Then I used a large sheet of transfer paper to position it on the top, right hand corner of the mirror. I didn't get it quite as far into the corner as I had intended, but it is impossible to move it again. 
Chris said I should do another one to go in the lower, opposite corner, so I decided to try my second design. This was finer lines, but a slightly more open design, and after some more designing, another forty minutes of cutting, and three more hours of weeding, this second design was positioned
on the mirror too.
It caused me more problems than the first design because one area was too static, and it clung to the mirror in the wrong place, and when I tried to lift it, it just stretched out of shape. Fortunately I could rescue most of the design by quickly cutting the transfer sheet above the error, and getting the rest stuck down. Then I scrapped off the ruined part, and cut it again. No-one would notice the join, and even I, knowing exactly where it is, have difficulty finding it.

So here is my finished mirror, which, incidentally, was extremely difficult to photograph without too much information in the background. In the end, I kind of angled it at the ceiling, and I still got the camera lens in the corner. You also get a double image of the pattern because it reflects off the back of the mirror. It is quite an interesting effect, but it makes the photo look a bit blurred.
But is it really finished? We both looked at it, and looked at one another, and we agreed that it wasn't right. The top design was too heavy for the lower one. The lines were thicker and the whole thing looked too dark. So what did I do? Yup! I took the top one off. By now it had been on there for a day, and in 48 hours the vinyl is considered fully cured, and almost permanent, so it wasn't about to come off easily. I had to resort to an old credit card, and craft knife blade to chip it off one tiny bit at a time. It left a lot of sticky residue which had to be cleaned off with my special glue solvent, and then I used detergent followed by rubbing alcohol, to ensure the surface was really clean. Then of course I had to cut the file again, and weed it again, but finally my mirror was finished, and I must admit, I am quite proud of it.
I don't ever do anything the easy way do I? But next time I want to try something a bit different, remind me that we usually walk before we run, and it is a good idea to try a simple design before tackling something like this!!
I think I can now say my silhouette cameo has really come of age.

Thursday, March 13, 2014

Flying over to the Snippets Playground.

When I saw that the challenge on Crafty Hazelnuts Christmas blog this week was 'Spread your wings' I knew just what I would do.
At Christmas I received two tiny square cards, each depicting a Christmas owl, and I saved them to alter and recycle.
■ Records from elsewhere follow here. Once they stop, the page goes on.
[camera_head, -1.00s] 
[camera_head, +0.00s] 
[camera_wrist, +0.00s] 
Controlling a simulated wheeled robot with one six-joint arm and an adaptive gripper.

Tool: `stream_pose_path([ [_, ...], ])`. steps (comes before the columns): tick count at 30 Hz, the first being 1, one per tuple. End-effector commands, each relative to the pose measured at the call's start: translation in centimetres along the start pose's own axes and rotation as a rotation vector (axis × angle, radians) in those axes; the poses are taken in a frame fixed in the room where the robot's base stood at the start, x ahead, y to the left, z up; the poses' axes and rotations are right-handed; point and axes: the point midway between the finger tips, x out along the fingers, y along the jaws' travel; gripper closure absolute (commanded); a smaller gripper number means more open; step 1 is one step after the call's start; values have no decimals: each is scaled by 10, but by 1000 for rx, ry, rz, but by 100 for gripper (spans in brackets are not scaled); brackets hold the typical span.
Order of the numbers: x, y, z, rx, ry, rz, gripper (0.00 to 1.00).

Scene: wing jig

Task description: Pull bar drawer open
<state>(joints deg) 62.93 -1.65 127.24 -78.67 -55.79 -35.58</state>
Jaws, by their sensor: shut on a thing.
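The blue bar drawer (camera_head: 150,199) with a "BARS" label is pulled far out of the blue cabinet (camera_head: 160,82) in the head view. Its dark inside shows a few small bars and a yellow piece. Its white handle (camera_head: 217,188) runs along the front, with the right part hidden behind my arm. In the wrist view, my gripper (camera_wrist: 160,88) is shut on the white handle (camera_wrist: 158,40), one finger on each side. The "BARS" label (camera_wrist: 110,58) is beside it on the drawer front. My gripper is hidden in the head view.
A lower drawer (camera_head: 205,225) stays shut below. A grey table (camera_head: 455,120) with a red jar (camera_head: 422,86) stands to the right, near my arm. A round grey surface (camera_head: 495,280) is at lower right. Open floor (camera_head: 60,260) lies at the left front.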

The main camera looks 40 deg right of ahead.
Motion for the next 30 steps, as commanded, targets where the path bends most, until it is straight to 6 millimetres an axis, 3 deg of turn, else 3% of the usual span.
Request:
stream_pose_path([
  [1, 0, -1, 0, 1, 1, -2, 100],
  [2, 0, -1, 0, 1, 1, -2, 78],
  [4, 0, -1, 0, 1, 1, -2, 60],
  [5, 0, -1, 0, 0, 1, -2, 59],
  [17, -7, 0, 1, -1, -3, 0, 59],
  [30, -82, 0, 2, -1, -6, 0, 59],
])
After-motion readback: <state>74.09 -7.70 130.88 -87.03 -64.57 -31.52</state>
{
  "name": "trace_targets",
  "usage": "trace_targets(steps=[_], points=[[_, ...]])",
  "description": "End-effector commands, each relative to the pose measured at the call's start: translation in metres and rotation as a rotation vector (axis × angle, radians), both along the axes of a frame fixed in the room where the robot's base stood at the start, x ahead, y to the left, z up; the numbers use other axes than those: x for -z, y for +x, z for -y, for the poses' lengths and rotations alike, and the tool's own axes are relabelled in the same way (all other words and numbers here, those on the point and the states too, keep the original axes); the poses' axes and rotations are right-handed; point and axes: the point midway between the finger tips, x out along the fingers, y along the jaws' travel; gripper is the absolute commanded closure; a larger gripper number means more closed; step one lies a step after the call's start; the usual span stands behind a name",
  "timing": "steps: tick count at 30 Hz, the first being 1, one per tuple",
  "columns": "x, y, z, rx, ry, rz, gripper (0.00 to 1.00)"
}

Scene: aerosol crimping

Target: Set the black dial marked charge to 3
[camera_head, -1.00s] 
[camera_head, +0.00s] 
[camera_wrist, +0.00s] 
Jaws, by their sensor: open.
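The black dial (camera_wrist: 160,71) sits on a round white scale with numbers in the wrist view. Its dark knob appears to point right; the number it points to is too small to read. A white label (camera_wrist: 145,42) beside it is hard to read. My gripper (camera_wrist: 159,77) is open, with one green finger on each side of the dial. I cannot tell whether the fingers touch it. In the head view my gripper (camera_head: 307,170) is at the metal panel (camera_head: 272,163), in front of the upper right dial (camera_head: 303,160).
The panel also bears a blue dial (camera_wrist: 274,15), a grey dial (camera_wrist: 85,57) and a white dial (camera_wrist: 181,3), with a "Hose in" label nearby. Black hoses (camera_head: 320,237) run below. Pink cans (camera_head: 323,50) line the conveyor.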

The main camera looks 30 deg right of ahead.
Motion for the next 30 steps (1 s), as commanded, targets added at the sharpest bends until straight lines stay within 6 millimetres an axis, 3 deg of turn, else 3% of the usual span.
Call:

So I cut out the two images and added a bit of glitter to brighten them up.

Then I raided my Christmas snippets box and found some strips of paper left over from when I did some Iris folding a year ago! I paired them up and interwove them to make two small basket-weave panels. I framed one with bright red card and the other with green glitter card, both salvaged from Christmas cards. I glued one owl to each panel.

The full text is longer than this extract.